# WHAT THE TASK ASKS
Each line that holds the word "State" counts once; report the total and nothing else.

# LISTING
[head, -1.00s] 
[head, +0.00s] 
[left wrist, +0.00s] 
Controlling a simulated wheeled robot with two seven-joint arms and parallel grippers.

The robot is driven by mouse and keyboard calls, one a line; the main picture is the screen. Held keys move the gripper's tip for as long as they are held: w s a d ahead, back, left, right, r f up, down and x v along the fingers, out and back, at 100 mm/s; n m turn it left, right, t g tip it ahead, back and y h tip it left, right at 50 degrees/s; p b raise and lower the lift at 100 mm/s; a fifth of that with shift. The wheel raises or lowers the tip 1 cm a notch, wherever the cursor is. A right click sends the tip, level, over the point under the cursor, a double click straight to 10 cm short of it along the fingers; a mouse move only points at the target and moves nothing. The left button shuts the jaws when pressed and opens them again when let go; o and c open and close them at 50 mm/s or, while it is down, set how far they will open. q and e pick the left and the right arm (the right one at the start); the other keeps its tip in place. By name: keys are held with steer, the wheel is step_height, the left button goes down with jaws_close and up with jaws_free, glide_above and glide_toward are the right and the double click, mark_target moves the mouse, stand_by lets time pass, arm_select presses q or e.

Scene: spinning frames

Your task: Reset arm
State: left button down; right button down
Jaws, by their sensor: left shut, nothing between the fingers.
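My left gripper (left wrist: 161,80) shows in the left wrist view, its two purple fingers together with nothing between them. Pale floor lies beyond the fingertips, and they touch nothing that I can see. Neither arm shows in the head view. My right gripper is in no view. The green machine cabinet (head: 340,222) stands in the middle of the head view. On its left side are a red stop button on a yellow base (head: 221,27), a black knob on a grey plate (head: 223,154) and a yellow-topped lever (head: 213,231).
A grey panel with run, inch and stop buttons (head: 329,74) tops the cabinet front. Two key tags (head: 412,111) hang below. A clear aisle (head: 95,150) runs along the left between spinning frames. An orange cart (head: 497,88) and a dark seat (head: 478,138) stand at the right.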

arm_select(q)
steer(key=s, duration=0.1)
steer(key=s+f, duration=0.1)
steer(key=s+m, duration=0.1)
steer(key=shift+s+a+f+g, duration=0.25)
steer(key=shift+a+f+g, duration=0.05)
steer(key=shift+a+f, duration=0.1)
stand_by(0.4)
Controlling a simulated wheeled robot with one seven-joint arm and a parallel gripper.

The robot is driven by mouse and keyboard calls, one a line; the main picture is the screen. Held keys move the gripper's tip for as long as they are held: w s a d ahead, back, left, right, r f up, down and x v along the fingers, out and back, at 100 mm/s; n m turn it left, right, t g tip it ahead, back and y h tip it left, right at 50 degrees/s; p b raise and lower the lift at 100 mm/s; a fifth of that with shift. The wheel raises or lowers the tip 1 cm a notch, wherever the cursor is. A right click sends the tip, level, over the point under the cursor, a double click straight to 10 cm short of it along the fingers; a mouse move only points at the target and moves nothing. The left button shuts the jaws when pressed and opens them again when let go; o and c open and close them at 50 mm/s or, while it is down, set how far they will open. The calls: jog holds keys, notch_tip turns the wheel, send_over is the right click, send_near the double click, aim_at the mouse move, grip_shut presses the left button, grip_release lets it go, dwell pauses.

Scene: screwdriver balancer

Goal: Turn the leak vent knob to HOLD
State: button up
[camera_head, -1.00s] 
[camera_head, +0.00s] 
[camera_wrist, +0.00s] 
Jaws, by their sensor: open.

# THE OUTPUT
2